Sir Michael Parkinson has claimed social media has killed the art of chat shows.

The iconic TV star - who was at the helm of his own show from 1971 to 2007 - insisted the accessibility of celebrities nowadays has made it difficult for presenters to ask their guests anything the audience doesn't already know about.

He's quoted by the Daily Star newspaper as saying: "The problem now is that the mystery and intrigue of fame have disappeared.

"Because of the electronic world we live in they have been replaced by a familiarity that can often mean no matter what question you might pose to your guest, the viewer already knows the answer."

While Sir Michael, 83, praised "old style" host Jonathan Ross, he also complimented Graham Norton, 55, for turning the format on its head by making it feel like "a party" with all the guests appearing at once.

He added: "Graham has solved the problem by transforming the talk show into a party with everyone, including the audience, invited.

"It works because of his rare talent for making his guests feel wanted and his ability to convince his guests, often meeting for the first time, that they are lifelong buddies.

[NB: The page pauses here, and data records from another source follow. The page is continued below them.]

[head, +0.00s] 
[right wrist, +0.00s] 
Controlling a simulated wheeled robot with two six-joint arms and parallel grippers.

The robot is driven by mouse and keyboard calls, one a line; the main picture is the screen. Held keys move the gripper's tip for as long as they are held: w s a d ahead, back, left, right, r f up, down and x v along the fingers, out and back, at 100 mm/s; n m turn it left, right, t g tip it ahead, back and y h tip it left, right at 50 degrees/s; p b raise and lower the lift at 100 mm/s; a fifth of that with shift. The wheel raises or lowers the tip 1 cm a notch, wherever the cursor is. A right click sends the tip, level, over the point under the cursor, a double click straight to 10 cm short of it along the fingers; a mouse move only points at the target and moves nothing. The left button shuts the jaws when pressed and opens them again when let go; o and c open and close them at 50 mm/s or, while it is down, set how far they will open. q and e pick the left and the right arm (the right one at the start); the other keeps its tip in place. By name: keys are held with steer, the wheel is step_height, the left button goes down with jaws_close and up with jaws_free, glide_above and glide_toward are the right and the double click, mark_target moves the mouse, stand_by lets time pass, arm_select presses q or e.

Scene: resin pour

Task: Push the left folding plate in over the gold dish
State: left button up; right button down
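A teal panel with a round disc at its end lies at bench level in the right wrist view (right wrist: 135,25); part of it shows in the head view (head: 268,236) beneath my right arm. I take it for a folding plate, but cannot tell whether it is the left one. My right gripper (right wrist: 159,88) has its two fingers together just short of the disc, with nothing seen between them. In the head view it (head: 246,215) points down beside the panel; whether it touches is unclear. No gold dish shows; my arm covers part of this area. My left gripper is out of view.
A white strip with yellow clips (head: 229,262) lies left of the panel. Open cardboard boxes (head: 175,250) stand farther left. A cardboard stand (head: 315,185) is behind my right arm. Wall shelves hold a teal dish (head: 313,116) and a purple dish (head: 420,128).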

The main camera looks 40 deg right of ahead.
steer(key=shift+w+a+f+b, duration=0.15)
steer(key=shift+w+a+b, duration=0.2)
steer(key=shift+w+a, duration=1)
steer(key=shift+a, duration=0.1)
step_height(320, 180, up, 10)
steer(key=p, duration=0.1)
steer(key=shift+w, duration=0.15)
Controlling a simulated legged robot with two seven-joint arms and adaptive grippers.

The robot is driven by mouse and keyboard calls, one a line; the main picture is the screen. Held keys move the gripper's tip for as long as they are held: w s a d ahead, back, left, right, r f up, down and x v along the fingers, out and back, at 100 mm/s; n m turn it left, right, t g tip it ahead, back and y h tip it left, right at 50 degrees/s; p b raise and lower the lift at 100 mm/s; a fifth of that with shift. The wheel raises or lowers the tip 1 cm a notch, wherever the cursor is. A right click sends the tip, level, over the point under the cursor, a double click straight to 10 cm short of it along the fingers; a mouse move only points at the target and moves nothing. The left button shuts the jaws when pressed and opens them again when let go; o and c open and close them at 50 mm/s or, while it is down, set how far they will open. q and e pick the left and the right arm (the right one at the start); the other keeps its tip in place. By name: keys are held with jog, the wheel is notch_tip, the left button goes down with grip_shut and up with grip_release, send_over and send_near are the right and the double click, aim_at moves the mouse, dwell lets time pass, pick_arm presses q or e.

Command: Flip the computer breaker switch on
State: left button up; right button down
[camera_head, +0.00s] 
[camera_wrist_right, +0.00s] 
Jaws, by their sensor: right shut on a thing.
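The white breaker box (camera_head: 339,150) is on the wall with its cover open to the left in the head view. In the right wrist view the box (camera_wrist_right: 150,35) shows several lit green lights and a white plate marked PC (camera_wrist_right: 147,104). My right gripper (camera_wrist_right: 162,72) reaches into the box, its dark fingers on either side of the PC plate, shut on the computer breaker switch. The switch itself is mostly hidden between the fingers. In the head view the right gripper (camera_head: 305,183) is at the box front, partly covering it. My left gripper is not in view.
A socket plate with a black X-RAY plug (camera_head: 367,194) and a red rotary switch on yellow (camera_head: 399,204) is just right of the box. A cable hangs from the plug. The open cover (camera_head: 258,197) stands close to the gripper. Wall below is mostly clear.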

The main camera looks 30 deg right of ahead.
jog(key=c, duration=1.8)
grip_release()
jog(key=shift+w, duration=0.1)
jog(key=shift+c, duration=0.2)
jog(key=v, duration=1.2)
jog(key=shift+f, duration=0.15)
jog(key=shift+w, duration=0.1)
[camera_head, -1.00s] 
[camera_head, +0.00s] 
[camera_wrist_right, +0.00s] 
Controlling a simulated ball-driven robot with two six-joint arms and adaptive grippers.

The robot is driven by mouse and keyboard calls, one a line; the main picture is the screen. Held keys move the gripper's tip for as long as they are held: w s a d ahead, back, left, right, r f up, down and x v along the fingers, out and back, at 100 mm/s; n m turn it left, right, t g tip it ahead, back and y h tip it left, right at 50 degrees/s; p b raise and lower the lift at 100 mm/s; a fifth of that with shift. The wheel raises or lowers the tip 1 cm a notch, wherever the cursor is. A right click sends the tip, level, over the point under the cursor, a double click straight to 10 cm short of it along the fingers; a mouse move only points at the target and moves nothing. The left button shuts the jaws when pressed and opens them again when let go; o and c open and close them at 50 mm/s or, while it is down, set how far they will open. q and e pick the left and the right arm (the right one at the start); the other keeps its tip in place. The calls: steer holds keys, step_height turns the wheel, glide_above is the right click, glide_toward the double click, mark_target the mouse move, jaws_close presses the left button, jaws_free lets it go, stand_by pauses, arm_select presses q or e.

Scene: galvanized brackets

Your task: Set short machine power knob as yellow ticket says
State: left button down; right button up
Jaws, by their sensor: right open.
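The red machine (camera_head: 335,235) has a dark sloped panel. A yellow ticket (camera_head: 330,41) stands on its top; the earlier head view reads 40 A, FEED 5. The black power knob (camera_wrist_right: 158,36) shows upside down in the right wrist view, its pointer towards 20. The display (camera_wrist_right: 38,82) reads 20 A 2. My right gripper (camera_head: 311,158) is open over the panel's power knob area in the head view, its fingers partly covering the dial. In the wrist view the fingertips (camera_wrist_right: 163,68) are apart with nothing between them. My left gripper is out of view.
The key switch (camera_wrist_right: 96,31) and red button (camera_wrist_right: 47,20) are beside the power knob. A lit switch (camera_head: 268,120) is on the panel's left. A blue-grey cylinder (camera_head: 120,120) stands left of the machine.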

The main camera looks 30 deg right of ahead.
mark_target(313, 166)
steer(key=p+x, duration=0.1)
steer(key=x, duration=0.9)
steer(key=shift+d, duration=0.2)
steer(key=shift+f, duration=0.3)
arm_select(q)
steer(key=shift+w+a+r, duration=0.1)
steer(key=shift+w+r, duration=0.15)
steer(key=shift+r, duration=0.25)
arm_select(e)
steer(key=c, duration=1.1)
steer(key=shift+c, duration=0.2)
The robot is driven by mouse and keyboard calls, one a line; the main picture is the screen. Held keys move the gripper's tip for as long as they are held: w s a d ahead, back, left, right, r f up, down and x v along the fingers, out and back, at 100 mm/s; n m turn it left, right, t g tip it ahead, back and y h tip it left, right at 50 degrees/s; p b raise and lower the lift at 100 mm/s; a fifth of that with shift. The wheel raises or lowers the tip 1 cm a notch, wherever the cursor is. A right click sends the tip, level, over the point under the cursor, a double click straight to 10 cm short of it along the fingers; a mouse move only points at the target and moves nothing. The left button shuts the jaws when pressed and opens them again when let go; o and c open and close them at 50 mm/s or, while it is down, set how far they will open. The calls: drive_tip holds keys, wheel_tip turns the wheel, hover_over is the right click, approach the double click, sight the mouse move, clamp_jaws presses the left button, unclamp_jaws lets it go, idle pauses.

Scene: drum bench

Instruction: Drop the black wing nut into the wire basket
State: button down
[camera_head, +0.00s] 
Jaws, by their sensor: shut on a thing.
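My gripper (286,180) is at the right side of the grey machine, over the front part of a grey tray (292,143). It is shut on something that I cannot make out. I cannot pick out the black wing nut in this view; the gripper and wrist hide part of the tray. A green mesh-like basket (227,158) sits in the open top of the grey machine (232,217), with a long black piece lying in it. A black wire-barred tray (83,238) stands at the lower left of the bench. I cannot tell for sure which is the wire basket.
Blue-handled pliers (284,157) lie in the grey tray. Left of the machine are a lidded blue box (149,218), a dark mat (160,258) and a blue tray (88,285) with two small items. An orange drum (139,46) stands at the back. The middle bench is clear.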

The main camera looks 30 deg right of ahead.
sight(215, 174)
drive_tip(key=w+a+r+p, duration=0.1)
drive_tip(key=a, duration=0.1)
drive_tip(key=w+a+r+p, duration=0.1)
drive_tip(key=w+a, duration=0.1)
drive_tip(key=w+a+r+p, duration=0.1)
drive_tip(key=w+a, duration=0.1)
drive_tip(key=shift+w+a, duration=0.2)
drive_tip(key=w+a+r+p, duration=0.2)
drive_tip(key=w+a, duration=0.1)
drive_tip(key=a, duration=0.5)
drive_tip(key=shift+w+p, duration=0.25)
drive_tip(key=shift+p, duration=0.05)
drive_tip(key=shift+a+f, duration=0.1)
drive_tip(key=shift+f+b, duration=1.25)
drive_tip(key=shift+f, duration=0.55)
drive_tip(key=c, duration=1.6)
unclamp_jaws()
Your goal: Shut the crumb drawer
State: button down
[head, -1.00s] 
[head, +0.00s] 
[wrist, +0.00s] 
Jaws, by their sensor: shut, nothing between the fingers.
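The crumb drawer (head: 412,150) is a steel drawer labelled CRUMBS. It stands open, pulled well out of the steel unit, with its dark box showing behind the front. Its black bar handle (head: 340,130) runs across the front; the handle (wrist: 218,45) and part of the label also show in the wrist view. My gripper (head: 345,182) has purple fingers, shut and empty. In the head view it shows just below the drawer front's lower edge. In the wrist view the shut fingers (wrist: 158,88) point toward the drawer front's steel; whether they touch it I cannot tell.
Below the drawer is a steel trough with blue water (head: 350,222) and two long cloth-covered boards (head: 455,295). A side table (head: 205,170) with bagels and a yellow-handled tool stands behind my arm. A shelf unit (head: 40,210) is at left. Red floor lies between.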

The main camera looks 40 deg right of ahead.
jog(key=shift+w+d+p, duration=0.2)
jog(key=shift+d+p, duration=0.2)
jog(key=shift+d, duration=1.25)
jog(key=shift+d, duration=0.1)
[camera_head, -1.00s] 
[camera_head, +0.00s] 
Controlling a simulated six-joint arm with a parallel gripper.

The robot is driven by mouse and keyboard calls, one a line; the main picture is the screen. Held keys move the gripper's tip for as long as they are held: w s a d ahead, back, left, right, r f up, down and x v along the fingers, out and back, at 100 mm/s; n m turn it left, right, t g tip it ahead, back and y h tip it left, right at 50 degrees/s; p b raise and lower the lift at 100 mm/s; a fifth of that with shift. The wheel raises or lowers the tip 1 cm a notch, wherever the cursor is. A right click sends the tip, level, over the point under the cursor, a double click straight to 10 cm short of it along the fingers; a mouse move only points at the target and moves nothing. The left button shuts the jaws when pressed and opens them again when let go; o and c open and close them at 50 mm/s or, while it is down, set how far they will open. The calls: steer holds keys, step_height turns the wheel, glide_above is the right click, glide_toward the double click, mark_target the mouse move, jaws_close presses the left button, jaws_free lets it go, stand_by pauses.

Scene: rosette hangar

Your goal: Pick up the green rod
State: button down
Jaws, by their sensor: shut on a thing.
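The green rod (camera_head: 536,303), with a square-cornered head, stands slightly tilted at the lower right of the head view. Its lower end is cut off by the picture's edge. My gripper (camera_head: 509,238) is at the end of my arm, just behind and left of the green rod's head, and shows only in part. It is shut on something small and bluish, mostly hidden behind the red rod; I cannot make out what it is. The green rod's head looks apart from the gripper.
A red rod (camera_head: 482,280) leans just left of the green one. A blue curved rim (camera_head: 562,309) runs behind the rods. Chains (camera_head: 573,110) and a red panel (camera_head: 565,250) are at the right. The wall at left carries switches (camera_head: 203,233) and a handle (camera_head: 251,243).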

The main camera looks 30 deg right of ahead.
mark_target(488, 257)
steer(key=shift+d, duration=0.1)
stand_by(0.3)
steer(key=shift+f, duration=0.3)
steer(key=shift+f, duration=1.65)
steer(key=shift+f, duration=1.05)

"He is not so much a talk show host as an illusionist."

Jonathan, 57, recently echoed similar thoughts to the presenter, and admitted things have changed since Michael's heyday.

He said: "You have to find an angle now. And also the sorta show I'm doing now, it's not really a talk show which is about getting to the depth of a personality and finding out their problems in life.

"We do cover some of those topics, but really it's about trying to create a Saturday night entertainment show. We want a fun atmosphere and everyone to join in."